Pluto Flyby 2015 Scan Images Reveal Vast 'Frozen Plains' in Planet's 'Heart'; New Horizon's Next Stop Kuiper belt

( [email protected] ) Jul 18, 2015 02:24 AM EDT
Pluto Plains
This annotated view of a portion of Pluto’s Sputnik Planum (Sputnik Plain), named for Earth’s first artificial satellite, shows an array of enigmatic features. The surface appears to be divided into irregularly shaped segments that are ringed by narrow troughs, some of which contain darker materials. Features that appear to be groups of mounds and fields of small pits are also visible. This image was acquired by the Long Range Reconnaissance Imager (LORRI) on July 14 from a distance of 48,000 miles (77,000 kilometers). Features as small as a half-mile (1 kilometer) across are visible. The blocky appearance of some features is due to compression of the image. Credits: NASA/JHUAPL/SWRI

Frozen plains have been discovered in recent scans of Pluto, which was released by NASA on Friday. NASA also said that their data revealed a craterless surface no more than 100 million years old. Presently, the organization is still trying to make sense of the recent finding.

"This terrain is not easy to explain," explained Jeff Moore, leader of the New Horizons Geology, Geophysics and Imaging Team (GGI) at NASA's Ames Research Center in Moffett Field, California. "The discovery of vast, craterless, very young plains on Pluto exceeds all pre-flyby expectations."

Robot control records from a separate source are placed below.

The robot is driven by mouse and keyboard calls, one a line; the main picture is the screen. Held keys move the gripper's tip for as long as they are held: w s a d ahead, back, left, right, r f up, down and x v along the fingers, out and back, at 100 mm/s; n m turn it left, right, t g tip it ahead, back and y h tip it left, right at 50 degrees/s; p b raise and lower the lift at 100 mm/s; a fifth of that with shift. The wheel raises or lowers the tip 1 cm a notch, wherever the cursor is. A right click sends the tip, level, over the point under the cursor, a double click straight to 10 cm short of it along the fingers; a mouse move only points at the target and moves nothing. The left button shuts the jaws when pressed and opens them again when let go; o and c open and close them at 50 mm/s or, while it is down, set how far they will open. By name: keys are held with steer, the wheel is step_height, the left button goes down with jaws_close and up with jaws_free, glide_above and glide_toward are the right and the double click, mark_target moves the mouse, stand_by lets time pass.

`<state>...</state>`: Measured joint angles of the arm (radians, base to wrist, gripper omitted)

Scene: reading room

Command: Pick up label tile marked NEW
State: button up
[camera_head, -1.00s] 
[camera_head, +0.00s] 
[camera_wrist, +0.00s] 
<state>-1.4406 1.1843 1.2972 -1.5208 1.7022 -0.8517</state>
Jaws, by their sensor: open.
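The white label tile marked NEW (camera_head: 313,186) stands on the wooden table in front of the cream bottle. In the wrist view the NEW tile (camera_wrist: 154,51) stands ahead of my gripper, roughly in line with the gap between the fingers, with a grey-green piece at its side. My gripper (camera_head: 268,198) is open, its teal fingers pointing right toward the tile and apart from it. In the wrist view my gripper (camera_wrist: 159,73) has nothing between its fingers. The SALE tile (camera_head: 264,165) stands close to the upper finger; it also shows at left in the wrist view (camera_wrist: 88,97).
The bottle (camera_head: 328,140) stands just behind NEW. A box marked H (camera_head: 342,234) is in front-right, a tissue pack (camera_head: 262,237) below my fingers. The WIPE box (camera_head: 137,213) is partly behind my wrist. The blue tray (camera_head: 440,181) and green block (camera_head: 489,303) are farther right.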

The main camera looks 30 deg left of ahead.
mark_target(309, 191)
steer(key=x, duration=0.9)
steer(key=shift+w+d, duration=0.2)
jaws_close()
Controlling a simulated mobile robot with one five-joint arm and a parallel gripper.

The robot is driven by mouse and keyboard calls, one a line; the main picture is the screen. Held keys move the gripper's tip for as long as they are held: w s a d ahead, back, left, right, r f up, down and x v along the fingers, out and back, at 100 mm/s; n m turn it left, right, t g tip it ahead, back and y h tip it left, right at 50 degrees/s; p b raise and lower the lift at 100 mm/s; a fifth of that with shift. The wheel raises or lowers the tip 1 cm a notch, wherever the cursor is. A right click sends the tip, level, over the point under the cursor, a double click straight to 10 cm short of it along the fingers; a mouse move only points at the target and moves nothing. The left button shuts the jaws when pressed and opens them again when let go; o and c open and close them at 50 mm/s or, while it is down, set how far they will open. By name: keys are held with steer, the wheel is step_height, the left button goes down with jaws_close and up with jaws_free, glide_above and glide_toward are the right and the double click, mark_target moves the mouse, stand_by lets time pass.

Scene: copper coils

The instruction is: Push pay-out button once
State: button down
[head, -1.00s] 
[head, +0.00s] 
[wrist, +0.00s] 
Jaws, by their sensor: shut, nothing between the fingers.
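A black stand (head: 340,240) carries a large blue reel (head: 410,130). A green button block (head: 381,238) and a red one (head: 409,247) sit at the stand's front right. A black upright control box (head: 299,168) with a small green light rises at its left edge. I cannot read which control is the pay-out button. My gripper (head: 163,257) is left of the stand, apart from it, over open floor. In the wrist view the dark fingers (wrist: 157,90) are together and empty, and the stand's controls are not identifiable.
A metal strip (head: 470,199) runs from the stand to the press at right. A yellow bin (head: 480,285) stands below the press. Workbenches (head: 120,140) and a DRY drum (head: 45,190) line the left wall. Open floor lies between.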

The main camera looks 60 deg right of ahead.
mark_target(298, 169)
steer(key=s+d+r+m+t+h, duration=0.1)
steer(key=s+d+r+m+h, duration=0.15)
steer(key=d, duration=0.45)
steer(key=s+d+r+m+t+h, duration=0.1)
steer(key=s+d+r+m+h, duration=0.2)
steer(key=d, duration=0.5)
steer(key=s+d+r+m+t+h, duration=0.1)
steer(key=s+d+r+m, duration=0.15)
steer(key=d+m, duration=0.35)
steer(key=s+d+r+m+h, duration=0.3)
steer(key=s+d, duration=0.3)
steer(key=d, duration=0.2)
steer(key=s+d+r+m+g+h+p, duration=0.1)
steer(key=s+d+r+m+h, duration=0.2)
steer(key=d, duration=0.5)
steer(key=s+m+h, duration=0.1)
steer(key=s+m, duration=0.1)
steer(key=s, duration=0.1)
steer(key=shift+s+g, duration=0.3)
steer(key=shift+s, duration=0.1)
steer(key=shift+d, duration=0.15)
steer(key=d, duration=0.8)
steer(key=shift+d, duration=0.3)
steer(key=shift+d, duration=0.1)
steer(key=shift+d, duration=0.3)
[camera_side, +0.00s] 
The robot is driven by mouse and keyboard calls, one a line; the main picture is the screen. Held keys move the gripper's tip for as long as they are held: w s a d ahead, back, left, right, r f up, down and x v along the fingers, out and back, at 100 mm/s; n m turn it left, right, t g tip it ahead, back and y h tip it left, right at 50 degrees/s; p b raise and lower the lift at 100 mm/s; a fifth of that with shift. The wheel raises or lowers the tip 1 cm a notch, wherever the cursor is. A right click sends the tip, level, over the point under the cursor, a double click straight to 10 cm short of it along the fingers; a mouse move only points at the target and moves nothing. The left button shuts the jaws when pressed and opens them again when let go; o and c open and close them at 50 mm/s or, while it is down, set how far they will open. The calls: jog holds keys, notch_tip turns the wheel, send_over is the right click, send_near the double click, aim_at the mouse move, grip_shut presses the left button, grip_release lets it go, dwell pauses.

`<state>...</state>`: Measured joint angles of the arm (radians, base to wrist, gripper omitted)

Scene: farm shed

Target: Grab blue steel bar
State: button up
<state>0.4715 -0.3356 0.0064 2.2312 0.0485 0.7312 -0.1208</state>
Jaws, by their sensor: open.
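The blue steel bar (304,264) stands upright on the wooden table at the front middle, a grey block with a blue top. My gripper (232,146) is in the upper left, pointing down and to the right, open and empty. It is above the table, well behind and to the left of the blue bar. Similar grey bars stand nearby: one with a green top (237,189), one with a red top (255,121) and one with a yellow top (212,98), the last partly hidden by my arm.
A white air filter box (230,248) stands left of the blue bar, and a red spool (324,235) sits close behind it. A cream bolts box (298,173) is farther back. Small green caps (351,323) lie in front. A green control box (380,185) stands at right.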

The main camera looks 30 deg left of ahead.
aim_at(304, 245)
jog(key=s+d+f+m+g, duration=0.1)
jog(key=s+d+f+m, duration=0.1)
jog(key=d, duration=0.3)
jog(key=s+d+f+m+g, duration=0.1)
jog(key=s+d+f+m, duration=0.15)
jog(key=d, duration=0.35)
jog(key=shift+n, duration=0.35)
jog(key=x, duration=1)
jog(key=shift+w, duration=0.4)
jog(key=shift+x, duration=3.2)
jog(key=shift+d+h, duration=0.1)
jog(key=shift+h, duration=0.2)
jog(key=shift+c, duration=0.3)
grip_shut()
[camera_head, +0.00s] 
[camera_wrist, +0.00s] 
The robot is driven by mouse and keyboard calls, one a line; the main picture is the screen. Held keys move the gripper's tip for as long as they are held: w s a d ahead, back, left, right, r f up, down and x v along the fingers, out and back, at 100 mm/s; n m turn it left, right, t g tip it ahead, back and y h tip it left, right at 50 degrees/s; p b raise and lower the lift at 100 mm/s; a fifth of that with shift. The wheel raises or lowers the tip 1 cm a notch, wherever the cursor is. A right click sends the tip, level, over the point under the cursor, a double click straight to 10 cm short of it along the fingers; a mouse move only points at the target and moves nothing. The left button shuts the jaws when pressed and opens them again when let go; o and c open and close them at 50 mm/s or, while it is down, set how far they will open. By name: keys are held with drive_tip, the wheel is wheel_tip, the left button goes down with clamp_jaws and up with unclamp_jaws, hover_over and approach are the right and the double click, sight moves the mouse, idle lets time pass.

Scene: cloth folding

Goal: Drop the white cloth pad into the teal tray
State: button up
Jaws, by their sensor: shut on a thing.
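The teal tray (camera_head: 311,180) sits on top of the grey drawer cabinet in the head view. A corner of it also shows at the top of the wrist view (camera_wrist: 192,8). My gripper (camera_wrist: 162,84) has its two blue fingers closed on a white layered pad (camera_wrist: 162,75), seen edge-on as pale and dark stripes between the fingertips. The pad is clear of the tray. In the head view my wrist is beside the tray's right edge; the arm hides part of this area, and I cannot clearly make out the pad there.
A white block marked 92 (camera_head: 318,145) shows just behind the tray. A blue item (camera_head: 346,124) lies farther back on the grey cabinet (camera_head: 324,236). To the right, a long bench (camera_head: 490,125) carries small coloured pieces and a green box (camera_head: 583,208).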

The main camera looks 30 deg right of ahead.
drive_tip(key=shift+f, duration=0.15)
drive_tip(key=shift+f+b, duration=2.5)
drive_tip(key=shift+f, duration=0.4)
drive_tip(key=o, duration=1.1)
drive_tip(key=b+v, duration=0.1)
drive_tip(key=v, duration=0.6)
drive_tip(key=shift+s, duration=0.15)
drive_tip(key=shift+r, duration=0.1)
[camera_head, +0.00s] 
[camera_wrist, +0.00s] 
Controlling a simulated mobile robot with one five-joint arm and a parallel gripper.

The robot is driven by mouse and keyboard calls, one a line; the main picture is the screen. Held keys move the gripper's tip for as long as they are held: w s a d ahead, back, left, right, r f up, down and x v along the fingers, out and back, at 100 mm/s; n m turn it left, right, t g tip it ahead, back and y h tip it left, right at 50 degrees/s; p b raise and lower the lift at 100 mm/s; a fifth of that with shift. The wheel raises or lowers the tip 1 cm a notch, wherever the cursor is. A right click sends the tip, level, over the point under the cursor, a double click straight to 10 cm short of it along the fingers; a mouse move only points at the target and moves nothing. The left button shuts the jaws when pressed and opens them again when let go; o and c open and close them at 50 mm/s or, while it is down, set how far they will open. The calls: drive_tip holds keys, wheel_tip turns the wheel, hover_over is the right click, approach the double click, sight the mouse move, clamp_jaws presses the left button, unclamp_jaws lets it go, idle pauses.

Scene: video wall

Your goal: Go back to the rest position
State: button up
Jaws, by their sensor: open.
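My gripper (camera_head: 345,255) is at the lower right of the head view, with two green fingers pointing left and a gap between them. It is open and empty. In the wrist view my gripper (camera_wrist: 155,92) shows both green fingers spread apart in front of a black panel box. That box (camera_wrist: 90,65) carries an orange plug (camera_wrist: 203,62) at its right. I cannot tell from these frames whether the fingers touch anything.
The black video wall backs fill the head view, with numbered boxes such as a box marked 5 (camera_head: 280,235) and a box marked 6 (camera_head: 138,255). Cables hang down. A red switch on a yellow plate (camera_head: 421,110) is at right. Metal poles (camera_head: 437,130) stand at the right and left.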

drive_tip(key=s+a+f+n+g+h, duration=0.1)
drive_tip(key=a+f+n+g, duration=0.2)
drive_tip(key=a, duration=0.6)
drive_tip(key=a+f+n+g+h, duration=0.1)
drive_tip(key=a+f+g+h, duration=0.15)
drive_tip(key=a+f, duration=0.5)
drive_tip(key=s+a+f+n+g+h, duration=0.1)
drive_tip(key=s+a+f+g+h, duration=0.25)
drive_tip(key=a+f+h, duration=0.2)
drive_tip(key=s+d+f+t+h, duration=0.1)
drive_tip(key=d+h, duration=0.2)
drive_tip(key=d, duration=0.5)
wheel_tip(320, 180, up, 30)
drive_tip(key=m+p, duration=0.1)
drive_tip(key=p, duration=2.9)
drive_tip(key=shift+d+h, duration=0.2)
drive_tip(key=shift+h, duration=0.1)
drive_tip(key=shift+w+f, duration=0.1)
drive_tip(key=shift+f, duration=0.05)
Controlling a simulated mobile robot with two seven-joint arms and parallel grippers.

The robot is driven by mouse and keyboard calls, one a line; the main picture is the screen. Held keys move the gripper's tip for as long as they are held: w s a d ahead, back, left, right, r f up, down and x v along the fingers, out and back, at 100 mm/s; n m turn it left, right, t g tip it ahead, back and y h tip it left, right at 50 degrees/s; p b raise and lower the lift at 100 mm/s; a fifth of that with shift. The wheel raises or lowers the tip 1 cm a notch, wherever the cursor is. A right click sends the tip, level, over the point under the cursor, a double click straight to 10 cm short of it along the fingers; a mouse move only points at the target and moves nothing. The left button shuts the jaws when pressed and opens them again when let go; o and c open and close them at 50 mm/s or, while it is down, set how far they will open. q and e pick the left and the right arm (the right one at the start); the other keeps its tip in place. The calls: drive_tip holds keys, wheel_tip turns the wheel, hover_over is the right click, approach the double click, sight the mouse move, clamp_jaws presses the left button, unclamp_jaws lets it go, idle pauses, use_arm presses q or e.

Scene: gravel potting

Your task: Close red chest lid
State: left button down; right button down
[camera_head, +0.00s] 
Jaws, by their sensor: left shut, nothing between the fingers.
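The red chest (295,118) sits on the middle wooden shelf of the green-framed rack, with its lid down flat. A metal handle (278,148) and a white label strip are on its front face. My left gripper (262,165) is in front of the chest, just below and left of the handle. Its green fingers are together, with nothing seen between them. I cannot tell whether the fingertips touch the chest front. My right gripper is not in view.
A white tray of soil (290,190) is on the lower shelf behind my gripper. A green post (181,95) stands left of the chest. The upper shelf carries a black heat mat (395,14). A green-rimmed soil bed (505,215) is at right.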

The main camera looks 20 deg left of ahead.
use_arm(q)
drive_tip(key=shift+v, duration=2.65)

The first frame of the high-resolution scans of Pluto was released by NASA on Wednesday, less than a day after New Horizons completed its successful flyby of the dwarf planet. As of Friday, the probe has already left Pluto, and is speeding toward the inner Kuiper belt.

NASA will name the icy plain region "Sputnik Planum," in honor of Earth's first artificial satellite. The area's surface is broken up by irregular segments estimated to be about 12 miles (20km) apart. Shallow troughs border the area between the segments. Scientists at NASA currently have two theories regarding how these segments were formed. The first theory suggests contraction much in the same way mud dries, while the other theory supports convection.

The New Horizons probe started its groundbreaking journey back in 2006, and has done a flyby of the planet Jupiter. Every time the object transmits data, it takes about 16 months for that information to reach researchers on Earth.

"I'm delighted at this latest accomplishment by NASA, another first that demonstrates once again how the United States leads the world in space," said John Holdren, assistant to the President for Science and Technology and director of the White House Office of Science and Technology Policy, in an official NASA statement.

Holdren also shared that the recent mission to Pluto was part of an effort to pave the way for future manned missions into space.

"New Horizons is the latest in a long line of scientific accomplishments at NASA, including multiple missions orbiting and exploring the surface of Mars in advance of human visits still to come," Holdren continued. "As New Horizons completes its flyby of Pluto and continues deeper into the Kuiper Belt, NASA's multifaceted journey of discovery continues."

USAToday reported that the probe has enough power to operate until the mid-2030s. However, the length of the mission depends on funding. New Horizons will not reach the Kuiper Belt until 2017.